SEPTEMBER 7 / 40 PAGES / FC / M / $3.99

Farrah Durante is a middle-aged actress hunting for her next gig in an industry where youth trumps experience. Her frustrations become an emotional lure for something horrifying out beyond the water…something ready to exact revenge on the shallow celebrity-obsessed culture that’s lead her astray.

Fan favorite Jim Zub (Wayward, Thunderbolts) and newcomer Djibril Morissette-Phan tear into the heart of Hollywood in GLITTERBOMB, a dramatic horror story about fame and failure.

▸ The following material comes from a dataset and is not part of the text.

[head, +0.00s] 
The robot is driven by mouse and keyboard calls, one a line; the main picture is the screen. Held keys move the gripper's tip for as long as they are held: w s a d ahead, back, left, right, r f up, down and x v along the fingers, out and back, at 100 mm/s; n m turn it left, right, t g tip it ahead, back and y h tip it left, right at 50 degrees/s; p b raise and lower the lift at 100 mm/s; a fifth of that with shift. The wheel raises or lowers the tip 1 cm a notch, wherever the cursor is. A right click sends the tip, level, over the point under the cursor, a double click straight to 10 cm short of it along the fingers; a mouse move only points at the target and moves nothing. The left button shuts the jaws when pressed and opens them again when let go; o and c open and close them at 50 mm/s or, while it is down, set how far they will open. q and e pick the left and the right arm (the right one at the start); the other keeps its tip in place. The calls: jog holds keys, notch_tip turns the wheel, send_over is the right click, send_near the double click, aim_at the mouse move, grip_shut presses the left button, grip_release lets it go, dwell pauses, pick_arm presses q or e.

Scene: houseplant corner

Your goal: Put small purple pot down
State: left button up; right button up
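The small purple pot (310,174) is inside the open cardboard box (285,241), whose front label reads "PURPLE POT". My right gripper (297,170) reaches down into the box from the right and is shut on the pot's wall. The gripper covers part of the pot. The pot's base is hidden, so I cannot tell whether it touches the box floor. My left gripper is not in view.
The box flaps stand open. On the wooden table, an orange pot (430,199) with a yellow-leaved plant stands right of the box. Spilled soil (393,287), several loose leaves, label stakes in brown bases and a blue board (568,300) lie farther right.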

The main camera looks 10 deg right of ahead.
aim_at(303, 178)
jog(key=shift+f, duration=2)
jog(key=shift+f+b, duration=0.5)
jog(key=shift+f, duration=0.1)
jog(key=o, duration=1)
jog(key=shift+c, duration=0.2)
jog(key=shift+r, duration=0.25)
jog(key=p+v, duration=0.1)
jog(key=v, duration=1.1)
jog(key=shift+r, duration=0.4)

The entertainment industry feeds on our insecurities, desires, and fears. You can’t toy with those kinds of primal emotions without them biting back…

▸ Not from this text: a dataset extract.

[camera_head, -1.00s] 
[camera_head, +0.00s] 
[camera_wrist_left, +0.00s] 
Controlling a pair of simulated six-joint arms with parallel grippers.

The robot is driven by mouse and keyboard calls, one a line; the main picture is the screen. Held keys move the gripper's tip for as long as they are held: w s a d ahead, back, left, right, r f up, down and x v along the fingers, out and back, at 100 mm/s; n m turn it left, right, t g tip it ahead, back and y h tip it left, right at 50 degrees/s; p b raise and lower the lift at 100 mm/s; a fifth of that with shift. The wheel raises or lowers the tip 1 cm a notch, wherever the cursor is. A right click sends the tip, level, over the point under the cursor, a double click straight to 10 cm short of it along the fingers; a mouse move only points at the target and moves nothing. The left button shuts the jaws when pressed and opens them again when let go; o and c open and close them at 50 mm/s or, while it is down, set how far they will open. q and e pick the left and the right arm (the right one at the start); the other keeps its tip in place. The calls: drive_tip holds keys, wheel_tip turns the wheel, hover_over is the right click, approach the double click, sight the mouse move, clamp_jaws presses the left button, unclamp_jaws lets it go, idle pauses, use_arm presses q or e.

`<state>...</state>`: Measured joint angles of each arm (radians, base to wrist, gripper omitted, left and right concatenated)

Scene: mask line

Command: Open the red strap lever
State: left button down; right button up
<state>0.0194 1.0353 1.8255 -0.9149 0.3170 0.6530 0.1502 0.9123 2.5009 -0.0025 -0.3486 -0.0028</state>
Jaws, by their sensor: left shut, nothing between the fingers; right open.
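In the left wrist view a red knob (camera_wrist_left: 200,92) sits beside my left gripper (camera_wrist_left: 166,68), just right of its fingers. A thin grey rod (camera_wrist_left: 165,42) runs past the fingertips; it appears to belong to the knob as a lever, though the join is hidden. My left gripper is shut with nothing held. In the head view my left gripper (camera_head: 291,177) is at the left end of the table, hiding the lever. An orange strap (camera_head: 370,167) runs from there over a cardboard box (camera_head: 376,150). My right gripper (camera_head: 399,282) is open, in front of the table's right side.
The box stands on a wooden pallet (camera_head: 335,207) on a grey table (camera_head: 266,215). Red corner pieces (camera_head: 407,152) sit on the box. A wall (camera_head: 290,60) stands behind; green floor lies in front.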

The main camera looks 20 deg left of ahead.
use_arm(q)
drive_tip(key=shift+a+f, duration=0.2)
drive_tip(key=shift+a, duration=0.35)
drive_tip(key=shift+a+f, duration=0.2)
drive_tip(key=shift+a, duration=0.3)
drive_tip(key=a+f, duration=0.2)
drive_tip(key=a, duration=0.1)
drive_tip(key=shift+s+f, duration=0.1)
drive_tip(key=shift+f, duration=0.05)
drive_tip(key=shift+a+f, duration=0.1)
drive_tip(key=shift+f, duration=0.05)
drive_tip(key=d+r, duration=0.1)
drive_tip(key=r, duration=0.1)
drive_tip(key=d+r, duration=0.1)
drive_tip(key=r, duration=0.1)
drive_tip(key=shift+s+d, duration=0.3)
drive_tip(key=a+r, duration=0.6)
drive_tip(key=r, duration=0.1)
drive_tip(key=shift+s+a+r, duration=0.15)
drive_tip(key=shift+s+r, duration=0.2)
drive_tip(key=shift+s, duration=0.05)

“A gut-punch of glitz and blood and starf**ked culture. You want to read this.”
– Chuck Wendig (Blackbirds)

“Taut, human, creepy s**t. Finding a new angle on the Hollywood meat factory is hard as hell, but this is all kinds of neat.”
– Kieron Gillen (The Wicked + The Divine)

“Sharply written and drawn, with deft insight into the trappings of celebrity culture, Glitterbomb just might be the ultimate Hollywood horror story.”
– Karen Berger (Founder of DC’s Vertigo Imprint)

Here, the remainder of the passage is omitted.